The title was perfect for this, and the staccato tone of some of these lines. The first line gave me shivers, I loved the abstract quality of it. And I read it as books holding you up, their spines merging with yours, and your reliance on words to feel heard/understood. I liked the symmetry of the new few lines "for a tongue, lips, heart". The fervor and bond of a blood pact, the invitation in the lips, and the mesmerizing imagery of a sea glass beach, but realizing the shards that can hurt, either loving and knowing there is a chance you will be hurt, or being loved and having to sort through the chaos of it.
"so beaten, so soft" - the contradiction here, it made me think of how "beaten" could be interpreted literally, or how I took it as being vulnerable and having to lower the walls, and also realize what you deserve. Someone who is worn down by the world yet still has the gentleness in her heart, and faith in this love.

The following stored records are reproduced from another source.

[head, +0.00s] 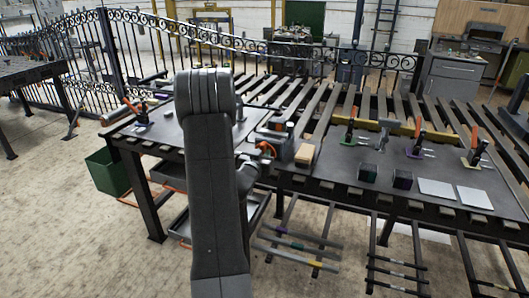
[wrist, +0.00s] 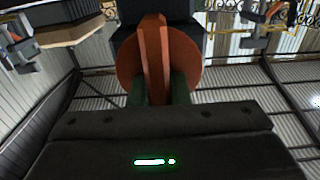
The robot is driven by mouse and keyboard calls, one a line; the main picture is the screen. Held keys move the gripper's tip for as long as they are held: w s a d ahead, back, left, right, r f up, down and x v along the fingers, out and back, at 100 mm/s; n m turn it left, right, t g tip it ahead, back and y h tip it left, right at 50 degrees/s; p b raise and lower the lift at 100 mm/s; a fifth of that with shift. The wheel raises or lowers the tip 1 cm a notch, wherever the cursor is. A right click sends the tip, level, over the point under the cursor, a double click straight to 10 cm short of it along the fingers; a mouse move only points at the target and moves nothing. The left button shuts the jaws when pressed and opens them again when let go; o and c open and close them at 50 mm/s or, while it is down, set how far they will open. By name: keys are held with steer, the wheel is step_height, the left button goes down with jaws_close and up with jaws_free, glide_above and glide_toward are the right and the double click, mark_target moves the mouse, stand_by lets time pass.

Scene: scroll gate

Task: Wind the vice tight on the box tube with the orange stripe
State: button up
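The vice (head: 287,142) stands at the front edge of the bench, just right of my arm in the head view. Its orange handle (head: 266,149) faces my gripper, and in the wrist view it is an orange disc with a raised bar (wrist: 153,55). My gripper (wrist: 160,92) has its two green fingers on either side of that bar, and it looks shut on it. In the head view my arm hides most of my gripper. A small orange patch (head: 278,127) shows at the vice jaws; I cannot tell whether it is the tube's stripe.
A wooden block (head: 305,154) sits right of the vice. Toggle clamps with orange handles (head: 419,128), dark boxes (head: 402,179) and pale plates (head: 437,189) lie on the bench (head: 340,178). Striped bars (head: 298,246) rest low in front. A green bin (head: 107,172) stands left.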

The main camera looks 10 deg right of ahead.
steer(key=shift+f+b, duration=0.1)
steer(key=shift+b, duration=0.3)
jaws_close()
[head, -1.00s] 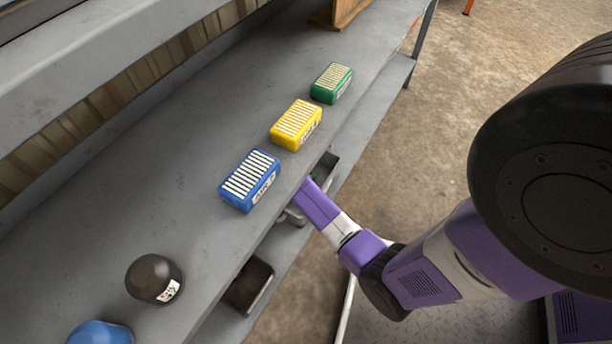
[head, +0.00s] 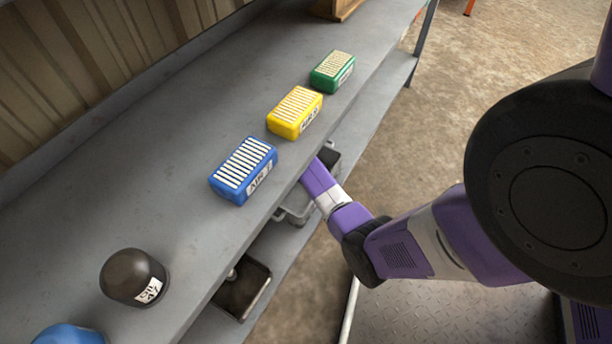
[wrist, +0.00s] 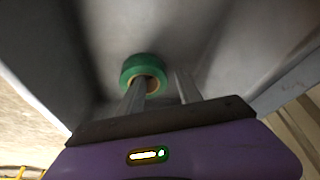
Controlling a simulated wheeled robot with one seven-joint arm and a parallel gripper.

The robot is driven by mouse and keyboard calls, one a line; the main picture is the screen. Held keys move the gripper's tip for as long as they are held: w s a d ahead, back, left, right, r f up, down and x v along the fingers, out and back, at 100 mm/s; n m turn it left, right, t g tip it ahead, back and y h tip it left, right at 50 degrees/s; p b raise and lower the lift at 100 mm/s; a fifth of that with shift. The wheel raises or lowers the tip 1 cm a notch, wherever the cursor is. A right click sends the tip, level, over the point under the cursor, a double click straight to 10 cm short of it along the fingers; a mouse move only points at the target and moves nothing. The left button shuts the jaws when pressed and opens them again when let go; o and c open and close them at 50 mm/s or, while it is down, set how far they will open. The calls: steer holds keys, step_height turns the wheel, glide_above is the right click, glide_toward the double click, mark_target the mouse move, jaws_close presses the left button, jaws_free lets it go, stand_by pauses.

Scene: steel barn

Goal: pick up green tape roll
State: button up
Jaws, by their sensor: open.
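The green tape roll (wrist: 140,63) shows in the wrist view, just ahead of my fingers, on a grey surface, with its tan core partly visible. My gripper (wrist: 161,77) is open and empty. Its left finger overlaps the roll's lower part and core in the picture; its right finger lies to the right of the roll. I cannot tell whether the left finger touches the roll. In the head view the roll is not seen, and my gripper is hidden under the edge of the upper shelf.
The grey upper shelf (head: 165,205) carries a blue box (head: 243,170), a yellow box (head: 295,112), a green box (head: 332,71), a dark round-topped object (head: 134,277) and a blue round object (head: 70,335). Below it, a dark bin (head: 241,288) sits on a lower shelf.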

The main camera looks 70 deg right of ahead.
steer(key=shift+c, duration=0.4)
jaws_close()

I love the meaning of the last few lines, like we can have so much to say, words at the ready for all circumstances and how we feel on that around us, but this love stops you. A full stop from grabbing immediate words. It leaves you breathless.
The title reflected the complications of love, and also accepting it and letting down our guard, knowing that we are more susceptible to emotions and being swallowed whole by them.
My only suggestion would be experimenting with other punctuation, instead of a comma at the end of every line? Maybe a dash, or even less punctuation, where the poem would still make sense (like in the so beaten, yet so soft part since you already put them on separate lines) and touch on the "run on sentences" part.